**YOUR GOAL**
Look below and pull out each line with the word "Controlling".

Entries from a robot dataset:
==========

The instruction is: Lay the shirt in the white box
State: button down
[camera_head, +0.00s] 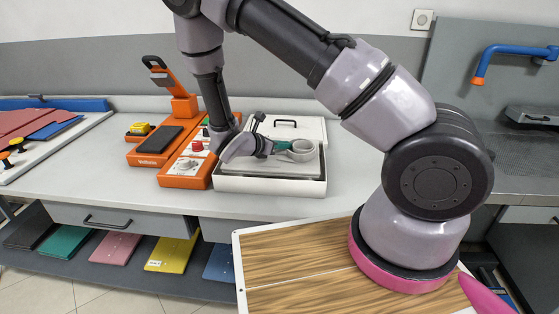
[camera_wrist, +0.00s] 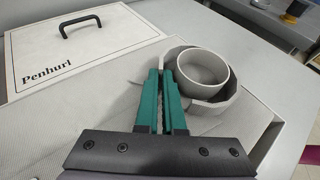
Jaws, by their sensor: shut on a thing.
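The white box (camera_head: 260,187) stands on the counter in the middle of the head view. The shirt (camera_head: 262,165) is a flat, pale grey folded piece with a raised round collar (camera_wrist: 203,72). It lies level within the box's outline, with the box rim showing in front and at the sides. My gripper (camera_head: 270,148) comes from the left above the box. In the wrist view, its green fingers (camera_wrist: 165,92) are close together at the collar's left edge, shut on the shirt. I cannot tell whether the shirt rests on the box floor.
A white panel with a black handle and the name Penhurl (camera_wrist: 85,40) lies behind the shirt. An orange machine (camera_head: 183,172) stands close left of the box. A blue tap (camera_head: 515,50) is at the far right. The counter (camera_head: 75,185) is clear at the left front.

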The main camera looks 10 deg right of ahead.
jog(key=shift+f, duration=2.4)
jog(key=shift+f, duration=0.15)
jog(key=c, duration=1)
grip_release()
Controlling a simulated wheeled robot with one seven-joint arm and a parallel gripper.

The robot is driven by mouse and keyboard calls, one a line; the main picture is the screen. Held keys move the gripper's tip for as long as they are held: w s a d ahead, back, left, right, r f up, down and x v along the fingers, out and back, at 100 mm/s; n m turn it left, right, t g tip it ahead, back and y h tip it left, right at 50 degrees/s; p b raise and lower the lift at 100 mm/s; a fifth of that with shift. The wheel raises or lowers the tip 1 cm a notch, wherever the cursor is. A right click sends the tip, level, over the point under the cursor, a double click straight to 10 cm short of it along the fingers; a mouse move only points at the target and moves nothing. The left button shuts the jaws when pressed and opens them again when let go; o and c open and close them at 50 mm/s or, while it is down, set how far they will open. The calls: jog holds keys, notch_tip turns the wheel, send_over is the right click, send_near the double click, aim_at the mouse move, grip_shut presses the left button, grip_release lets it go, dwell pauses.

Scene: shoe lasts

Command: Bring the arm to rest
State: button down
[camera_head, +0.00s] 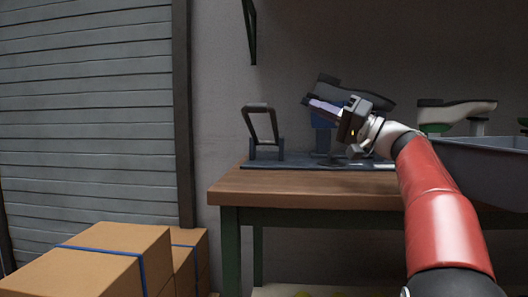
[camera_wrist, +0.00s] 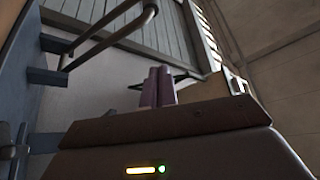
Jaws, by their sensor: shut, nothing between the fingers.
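My gripper (camera_head: 318,106) is at the end of my red and white arm, raised above the workbench and pointing to the left. Its fingers are together with nothing between them. In the wrist view the two purple-grey fingertips (camera_wrist: 158,87) stand side by side. Behind the gripper, a dark shoe last (camera_head: 372,92) sits on a blue support on the bench, partly hidden by the gripper and wrist. I cannot tell the gap between them.
A dark handle frame (camera_head: 262,128) stands on the plate to the left; it also shows in the wrist view (camera_wrist: 110,30). A grey-white last (camera_head: 458,112) and a grey bin (camera_head: 490,165) are at the right. The wooden bench (camera_head: 300,188) has a clear front strip. Cardboard boxes (camera_head: 105,255) stand lower left.

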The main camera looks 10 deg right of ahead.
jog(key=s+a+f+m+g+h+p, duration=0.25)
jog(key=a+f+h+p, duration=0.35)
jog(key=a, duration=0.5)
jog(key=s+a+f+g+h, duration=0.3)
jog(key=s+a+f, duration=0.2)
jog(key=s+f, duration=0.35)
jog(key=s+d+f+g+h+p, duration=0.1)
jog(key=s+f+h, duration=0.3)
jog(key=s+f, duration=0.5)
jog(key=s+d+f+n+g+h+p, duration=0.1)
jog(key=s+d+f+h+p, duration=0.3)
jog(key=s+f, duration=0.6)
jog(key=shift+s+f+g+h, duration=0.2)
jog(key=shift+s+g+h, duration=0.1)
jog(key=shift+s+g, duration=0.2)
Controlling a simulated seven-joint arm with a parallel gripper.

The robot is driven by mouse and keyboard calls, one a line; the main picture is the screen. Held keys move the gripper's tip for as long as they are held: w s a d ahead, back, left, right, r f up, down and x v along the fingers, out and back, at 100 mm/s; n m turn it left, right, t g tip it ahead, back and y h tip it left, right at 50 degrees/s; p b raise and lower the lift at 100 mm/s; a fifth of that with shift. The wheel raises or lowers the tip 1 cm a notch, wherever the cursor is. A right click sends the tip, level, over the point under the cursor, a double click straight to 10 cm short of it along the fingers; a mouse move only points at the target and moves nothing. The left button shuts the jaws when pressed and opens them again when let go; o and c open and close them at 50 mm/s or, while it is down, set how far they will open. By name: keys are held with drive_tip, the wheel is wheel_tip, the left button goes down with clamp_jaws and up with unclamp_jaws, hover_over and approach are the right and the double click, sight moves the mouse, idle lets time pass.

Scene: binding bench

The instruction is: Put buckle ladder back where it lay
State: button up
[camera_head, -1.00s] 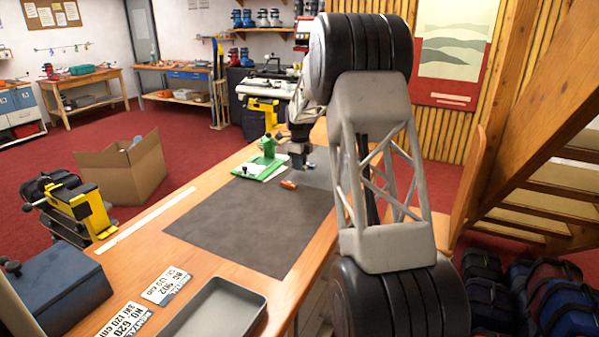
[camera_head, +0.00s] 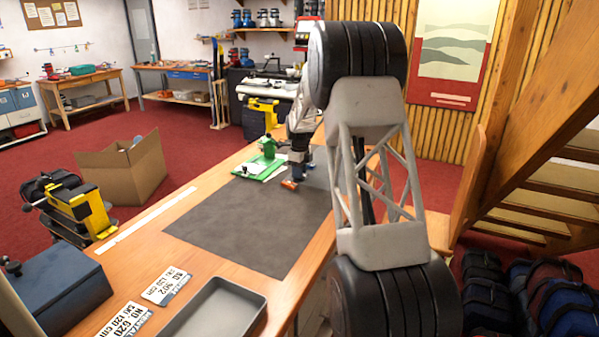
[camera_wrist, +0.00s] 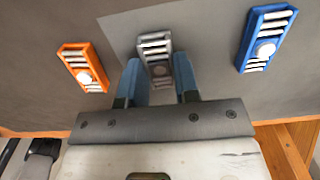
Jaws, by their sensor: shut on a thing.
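In the head view my gripper (camera_head: 300,180) is low over the far part of the bench mat, close beside the orange ladder (camera_head: 289,184). The grey ladder is not discernible there. I cannot tell whether it touches the surface.
A dark mat (camera_head: 240,222) covers the wooden bench and is mostly bare. A lighter grey patch (camera_head: 318,179) lies at its far right. A green fixture (camera_head: 262,164) stands behind my gripper's left side. An empty grey tray (camera_head: 258,298) and label cards (camera_head: 166,286) are at the near end.

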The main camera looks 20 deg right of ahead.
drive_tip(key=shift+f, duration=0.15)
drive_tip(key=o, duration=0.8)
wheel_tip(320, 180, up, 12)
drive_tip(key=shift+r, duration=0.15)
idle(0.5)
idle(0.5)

==========

**CORRECT ANSWER**
Controlling a simulated wheeled robot with one seven-joint arm and a parallel gripper.
Controlling a simulated seven-joint arm with a parallel gripper.

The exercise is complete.